■ Manipulation episode records:
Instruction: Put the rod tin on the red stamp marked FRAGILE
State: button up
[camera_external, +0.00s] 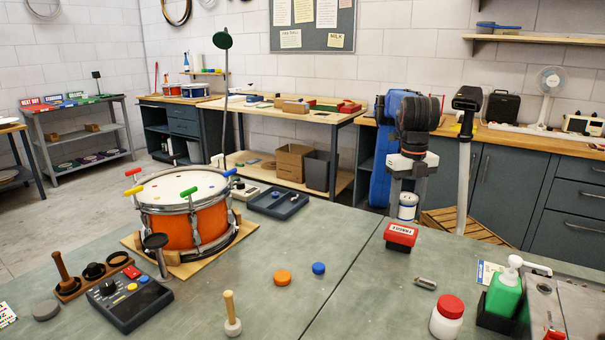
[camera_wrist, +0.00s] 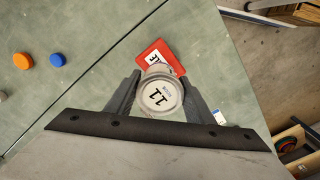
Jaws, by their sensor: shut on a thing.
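My gripper (camera_external: 407,196) is shut on the rod tin (camera_external: 407,212), a small pale cylinder with a dark blue band, held upright. In the wrist view the tin's round top (camera_wrist: 160,97) with dark print sits between the two grey fingers. The red stamp (camera_external: 400,237) with a white label lies on the green bench top directly below the tin in the external view. In the wrist view the stamp (camera_wrist: 152,52) shows just beyond the tin, which partly covers it and its lettering. I cannot tell whether the tin touches the stamp.
A small grey metal piece (camera_external: 425,283), a red-lidded white jar (camera_external: 447,316) and a green pump bottle (camera_external: 503,294) stand in front and to the right. Orange (camera_external: 282,277) and blue (camera_external: 319,268) discs lie left. The orange drum (camera_external: 187,221) stands further left. Bench around the stamp's left is clear.

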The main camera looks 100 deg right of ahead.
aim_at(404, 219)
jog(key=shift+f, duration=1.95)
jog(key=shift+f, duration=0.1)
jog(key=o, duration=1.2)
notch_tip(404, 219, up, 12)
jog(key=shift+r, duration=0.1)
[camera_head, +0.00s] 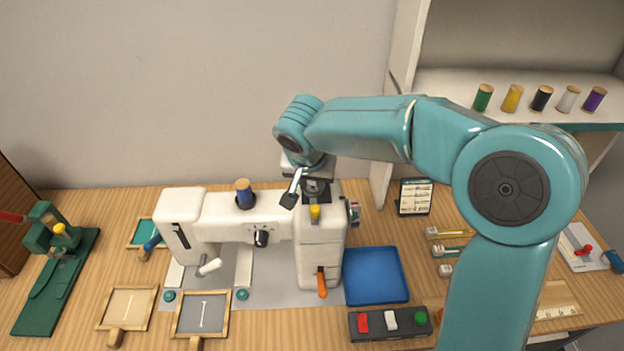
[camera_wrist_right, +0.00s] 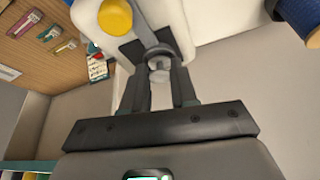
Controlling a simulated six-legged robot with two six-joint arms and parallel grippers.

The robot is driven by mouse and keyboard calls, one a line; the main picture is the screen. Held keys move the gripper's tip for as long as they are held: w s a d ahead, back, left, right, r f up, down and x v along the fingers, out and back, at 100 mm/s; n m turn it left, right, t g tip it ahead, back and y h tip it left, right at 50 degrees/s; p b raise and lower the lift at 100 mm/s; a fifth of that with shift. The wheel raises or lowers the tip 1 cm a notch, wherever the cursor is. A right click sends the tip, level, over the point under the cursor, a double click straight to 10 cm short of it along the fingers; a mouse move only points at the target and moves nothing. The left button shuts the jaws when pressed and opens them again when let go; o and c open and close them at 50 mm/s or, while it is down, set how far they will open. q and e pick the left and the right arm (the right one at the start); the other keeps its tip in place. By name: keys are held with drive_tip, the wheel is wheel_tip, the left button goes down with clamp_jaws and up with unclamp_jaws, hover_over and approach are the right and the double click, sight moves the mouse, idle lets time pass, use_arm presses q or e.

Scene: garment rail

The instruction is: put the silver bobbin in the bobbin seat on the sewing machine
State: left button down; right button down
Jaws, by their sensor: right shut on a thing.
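The white sewing machine (camera_head: 270,218) stands on the table, with a blue thread spool (camera_head: 245,192) on top. My right gripper (camera_head: 312,182) points down over the top of its right-hand column. In the right wrist view, the gripper (camera_wrist_right: 159,68) is shut on a small silver piece, the bobbin (camera_wrist_right: 158,64), between its dark fingertips. The fingertips are close to a dark plate (camera_wrist_right: 131,51) on the machine top, beside a yellow knob (camera_wrist_right: 115,17). The bobbin seat is mostly hidden by the gripper, and I cannot tell whether the bobbin touches it. My left gripper is out of view.
A blue tray (camera_head: 374,276) lies right of the machine, with a dark switch box (camera_head: 390,323) in front. Several thread spools stand on a shelf (camera_head: 465,82) at the upper right. A green press (camera_head: 55,270) and wooden frames (camera_head: 127,306) are at the left.

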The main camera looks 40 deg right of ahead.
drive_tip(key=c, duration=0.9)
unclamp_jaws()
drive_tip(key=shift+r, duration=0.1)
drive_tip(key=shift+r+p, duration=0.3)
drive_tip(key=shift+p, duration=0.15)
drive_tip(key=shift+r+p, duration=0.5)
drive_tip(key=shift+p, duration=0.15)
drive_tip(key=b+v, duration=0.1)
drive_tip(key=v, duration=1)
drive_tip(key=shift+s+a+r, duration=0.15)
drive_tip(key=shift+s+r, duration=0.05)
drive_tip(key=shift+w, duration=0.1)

■ Instructions for the task:
In the entries above, find lines with "button" and copy each.

■ Final result:
State: button up
The robot is driven by mouse and keyboard calls, one a line; the main picture is the screen. Held keys move the gripper's tip for as long as they are held: w s a d ahead, back, left, right, r f up, down and x v along the fingers, out and back, at 100 mm/s; n m turn it left, right, t g tip it ahead, back and y h tip it left, right at 50 degrees/s; p b raise and lower the lift at 100 mm/s; a fifth of that with shift. The wheel raises or lowers the tip 1 cm a notch, wherever the cursor is. A right click sends the tip, level, over the point under the cursor, a double click straight to 10 cm short of it along the fingers; a mouse move only points at the target and moves nothing. The left button shuts the jaws when pressed and opens them again when let go; o and c open and close them at 50 mm/s or, while it is down, set how far they will open. q and e pick the left and the right arm (the right one at the start); the other keeps its tip in place. By name: keys are held with drive_tip, the wheel is wheel_tip, the left button goes down with clamp_jaws and up with unclamp_jaws, hover_over and approach are the right and the double click, sight moves the mouse, idle lets time pass, use_arm presses q or e.
State: left button down; right button down

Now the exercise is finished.